> **Items**:
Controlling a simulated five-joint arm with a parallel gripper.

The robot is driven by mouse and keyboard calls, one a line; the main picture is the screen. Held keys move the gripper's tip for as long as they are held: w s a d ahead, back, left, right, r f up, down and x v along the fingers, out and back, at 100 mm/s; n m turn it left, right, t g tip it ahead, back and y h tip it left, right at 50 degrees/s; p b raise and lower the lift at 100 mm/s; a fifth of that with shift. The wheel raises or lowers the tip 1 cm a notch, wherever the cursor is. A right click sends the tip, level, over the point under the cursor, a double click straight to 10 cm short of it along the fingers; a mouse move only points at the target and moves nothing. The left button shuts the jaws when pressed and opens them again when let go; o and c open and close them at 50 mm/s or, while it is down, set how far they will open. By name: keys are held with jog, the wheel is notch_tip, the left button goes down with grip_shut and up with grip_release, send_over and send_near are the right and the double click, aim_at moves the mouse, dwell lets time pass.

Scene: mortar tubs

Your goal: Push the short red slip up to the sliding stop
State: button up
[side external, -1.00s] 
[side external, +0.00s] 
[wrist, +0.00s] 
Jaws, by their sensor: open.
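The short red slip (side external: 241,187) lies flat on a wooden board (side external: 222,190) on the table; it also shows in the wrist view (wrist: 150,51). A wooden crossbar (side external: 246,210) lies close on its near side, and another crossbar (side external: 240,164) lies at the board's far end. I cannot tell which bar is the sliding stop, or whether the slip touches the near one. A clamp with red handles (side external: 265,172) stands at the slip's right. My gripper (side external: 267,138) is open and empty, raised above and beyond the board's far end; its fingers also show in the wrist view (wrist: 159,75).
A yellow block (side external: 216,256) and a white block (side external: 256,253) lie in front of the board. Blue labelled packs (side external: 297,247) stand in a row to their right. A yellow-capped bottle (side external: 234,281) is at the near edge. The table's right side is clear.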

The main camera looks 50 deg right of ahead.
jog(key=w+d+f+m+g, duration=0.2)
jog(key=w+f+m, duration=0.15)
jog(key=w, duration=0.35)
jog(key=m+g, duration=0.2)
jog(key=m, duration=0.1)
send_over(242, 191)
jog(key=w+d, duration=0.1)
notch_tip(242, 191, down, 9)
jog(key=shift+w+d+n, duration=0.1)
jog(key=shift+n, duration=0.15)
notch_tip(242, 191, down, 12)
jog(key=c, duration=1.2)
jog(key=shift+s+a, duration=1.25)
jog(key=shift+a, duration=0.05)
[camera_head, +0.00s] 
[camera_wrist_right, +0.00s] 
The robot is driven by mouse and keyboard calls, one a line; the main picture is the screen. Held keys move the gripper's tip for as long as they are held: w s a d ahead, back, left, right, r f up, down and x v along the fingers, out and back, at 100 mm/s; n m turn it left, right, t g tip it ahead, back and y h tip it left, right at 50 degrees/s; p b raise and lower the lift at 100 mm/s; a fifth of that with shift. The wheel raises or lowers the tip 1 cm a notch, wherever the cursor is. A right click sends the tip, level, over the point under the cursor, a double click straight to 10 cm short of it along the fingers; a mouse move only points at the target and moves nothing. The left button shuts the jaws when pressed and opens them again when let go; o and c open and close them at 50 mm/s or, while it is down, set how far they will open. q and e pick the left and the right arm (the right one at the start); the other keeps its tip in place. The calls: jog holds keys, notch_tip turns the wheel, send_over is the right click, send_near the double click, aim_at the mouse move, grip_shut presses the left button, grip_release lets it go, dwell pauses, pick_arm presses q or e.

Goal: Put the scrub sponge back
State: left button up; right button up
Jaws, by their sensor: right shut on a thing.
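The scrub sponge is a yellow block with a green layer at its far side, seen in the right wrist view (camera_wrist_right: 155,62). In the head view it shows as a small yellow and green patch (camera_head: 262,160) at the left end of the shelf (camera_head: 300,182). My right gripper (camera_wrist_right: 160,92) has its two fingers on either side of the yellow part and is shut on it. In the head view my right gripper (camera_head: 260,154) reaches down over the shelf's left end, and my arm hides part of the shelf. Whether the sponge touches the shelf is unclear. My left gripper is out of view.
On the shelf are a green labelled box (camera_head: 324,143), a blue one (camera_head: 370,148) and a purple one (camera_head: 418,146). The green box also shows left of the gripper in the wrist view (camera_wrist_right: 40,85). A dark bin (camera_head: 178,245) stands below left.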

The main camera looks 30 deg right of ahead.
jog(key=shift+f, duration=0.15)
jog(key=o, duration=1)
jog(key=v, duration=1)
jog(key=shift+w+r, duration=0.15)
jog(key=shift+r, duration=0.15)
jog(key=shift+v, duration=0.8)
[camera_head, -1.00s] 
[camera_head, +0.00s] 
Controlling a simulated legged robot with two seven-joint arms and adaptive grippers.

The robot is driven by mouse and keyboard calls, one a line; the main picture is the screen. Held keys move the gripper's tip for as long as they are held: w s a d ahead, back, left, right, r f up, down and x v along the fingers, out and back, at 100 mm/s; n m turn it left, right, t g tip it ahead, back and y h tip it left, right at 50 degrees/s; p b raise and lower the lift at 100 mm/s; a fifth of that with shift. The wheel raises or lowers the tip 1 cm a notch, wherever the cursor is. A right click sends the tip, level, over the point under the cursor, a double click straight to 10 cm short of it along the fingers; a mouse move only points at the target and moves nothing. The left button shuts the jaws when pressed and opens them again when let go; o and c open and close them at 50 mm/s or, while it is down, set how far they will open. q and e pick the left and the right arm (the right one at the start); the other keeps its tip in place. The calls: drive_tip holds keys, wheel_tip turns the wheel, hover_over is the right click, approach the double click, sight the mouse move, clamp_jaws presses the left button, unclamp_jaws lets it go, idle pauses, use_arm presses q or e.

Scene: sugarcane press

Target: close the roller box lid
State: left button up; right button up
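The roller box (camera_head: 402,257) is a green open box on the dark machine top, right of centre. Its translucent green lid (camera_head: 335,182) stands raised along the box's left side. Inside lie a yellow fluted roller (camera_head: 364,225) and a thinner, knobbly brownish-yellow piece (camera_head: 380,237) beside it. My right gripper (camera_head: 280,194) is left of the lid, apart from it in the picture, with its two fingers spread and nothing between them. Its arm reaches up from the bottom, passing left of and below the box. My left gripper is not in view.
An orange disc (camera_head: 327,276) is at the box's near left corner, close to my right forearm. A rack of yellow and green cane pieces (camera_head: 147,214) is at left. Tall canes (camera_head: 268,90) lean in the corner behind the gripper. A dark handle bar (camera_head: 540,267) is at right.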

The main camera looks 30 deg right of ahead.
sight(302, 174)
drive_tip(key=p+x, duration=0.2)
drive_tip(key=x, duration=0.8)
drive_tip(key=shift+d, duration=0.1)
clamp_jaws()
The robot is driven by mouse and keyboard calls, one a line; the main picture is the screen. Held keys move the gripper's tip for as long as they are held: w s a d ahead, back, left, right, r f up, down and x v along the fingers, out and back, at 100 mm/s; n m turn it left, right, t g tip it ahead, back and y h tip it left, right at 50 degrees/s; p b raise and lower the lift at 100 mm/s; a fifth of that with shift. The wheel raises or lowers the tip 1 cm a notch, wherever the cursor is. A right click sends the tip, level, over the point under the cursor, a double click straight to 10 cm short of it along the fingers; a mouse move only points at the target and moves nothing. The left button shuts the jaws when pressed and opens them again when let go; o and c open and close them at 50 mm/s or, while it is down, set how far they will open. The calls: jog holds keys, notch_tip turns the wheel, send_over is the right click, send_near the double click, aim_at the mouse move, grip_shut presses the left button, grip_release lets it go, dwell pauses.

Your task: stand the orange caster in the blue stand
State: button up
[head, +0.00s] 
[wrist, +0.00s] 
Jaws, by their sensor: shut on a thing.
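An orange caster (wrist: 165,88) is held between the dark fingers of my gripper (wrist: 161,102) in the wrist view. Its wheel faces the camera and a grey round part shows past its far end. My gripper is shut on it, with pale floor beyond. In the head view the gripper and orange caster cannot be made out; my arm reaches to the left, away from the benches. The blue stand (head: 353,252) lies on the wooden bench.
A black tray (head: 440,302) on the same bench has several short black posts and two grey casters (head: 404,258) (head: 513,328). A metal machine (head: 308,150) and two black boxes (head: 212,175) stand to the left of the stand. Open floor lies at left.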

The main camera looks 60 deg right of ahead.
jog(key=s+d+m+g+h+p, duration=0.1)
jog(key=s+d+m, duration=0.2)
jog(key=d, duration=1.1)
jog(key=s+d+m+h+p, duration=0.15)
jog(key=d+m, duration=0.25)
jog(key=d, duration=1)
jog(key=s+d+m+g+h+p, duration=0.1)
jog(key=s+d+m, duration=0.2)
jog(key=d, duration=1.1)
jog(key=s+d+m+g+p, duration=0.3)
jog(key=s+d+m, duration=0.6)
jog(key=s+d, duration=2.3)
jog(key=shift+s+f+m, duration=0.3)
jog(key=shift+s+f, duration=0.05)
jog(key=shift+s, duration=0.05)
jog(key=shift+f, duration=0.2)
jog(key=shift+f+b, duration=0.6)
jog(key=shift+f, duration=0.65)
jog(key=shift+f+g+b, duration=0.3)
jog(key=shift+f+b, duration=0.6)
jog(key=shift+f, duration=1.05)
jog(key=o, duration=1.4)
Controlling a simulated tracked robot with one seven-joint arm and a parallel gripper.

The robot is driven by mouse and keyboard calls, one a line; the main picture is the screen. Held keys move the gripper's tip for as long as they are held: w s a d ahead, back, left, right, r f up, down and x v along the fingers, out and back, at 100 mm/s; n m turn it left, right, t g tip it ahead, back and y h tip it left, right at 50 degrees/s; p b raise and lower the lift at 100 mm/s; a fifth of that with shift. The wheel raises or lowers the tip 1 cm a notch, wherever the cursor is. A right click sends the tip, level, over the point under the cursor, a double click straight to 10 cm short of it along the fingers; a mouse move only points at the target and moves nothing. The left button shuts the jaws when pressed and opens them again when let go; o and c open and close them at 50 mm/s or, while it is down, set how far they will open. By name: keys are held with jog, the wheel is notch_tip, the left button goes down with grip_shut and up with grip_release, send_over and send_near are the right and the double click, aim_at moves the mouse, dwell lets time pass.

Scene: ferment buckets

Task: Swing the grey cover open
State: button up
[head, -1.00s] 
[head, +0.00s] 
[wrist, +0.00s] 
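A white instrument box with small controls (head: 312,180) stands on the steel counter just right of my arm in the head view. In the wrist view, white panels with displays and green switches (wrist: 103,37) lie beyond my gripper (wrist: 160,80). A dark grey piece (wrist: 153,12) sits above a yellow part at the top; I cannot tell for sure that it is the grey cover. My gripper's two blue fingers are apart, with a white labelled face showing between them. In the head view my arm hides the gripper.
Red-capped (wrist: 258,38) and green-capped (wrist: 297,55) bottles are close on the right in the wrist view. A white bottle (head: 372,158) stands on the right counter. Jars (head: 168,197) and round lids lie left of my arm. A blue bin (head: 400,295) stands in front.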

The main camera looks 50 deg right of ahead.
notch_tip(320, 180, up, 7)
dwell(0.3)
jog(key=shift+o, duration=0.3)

> **Task to carry out**: Filter the records down to the lines that contain the string "parallel", and copy those lines.

> **Answer to the task**:
Controlling a simulated five-joint arm with a parallel gripper.
Controlling a simulated tracked robot with one seven-joint arm and a parallel gripper.

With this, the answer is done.